--- BEGIN ---
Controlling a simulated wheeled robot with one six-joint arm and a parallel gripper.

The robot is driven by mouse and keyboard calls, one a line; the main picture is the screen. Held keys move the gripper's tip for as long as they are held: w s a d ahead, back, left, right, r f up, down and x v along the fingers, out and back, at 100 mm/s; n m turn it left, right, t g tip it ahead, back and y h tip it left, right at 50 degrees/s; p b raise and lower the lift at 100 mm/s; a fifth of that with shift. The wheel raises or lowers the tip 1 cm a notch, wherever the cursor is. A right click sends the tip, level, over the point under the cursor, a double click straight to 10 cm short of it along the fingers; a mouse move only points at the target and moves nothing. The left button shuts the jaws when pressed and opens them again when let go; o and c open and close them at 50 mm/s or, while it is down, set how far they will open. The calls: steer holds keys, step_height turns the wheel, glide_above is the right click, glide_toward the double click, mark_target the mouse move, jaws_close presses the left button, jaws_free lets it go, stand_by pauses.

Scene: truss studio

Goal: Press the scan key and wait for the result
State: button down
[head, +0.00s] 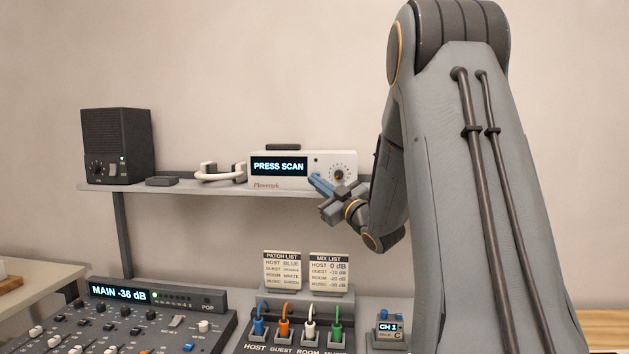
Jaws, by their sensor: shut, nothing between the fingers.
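A white receiver box (275,184) stands on the shelf, its dark display (279,167) reading "PRESS SCAN". A round dial (339,174) and a small dark dot (316,160) show on its right half. My gripper (314,178) is shut and empty, its blue fingertips at the front of the box just right of the display. I cannot tell whether the tips touch the box. No scan key shows clearly; the gripper covers part of the panel there.
A black speaker (118,146) and white headphones (220,173) sit on the shelf (190,187) to the left. Below are a mixer (120,328) reading "MAIN -36 dB", two list cards (282,270), colored patch plugs (284,327) and a CH 1 pack (389,329).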

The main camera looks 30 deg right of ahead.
--- END ---
Short task>
Write the material out again exactly as it appears, dropping the pictures.

Solution to this task>
Controlling a simulated wheeled robot with one six-joint arm and a parallel gripper.

The robot is driven by mouse and keyboard calls, one a line; the main picture is the screen. Held keys move the gripper's tip for as long as they are held: w s a d ahead, back, left, right, r f up, down and x v along the fingers, out and back, at 100 mm/s; n m turn it left, right, t g tip it ahead, back and y h tip it left, right at 50 degrees/s; p b raise and lower the lift at 100 mm/s; a fifth of that with shift. The wheel raises or lowers the tip 1 cm a notch, wherever the cursor is. A right click sends the tip, level, over the point under the cursor, a double click straight to 10 cm short of it along the fingers; a mouse move only points at the target and moves nothing. The left button shuts the jaws when pressed and opens them again when let go; o and c open and close them at 50 mm/s or, while it is down, set how far they will open. The calls: steer holds keys, step_height turns the wheel, glide_above is the right click, glide_toward the double click, mark_target the mouse move, jaws_close presses the left button, jaws_free lets it go, stand_by pauses.

Scene: truss studio

Goal: Press the scan key and wait for the result
State: button down
[head, +0.00s] 
Jaws, by their sensor: shut, nothing between the fingers.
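A white receiver box (275,184) stands on the shelf, its dark display (279,167) reading "PRESS SCAN". A round dial (339,174) and a small dark dot (316,160) show on its right half. My gripper (314,178) is shut and empty, its blue fingertips at the front of the box just right of the display. I cannot tell whether the tips touch the box. No scan key shows clearly; the gripper covers part of the panel there.
A black speaker (118,146) and white headphones (220,173) sit on the shelf (190,187) to the left. Below are a mixer (120,328) reading "MAIN -36 dB", two list cards (282,270), colored patch plugs (284,327) and a CH 1 pack (389,329).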

The main camera looks 30 deg right of ahead.

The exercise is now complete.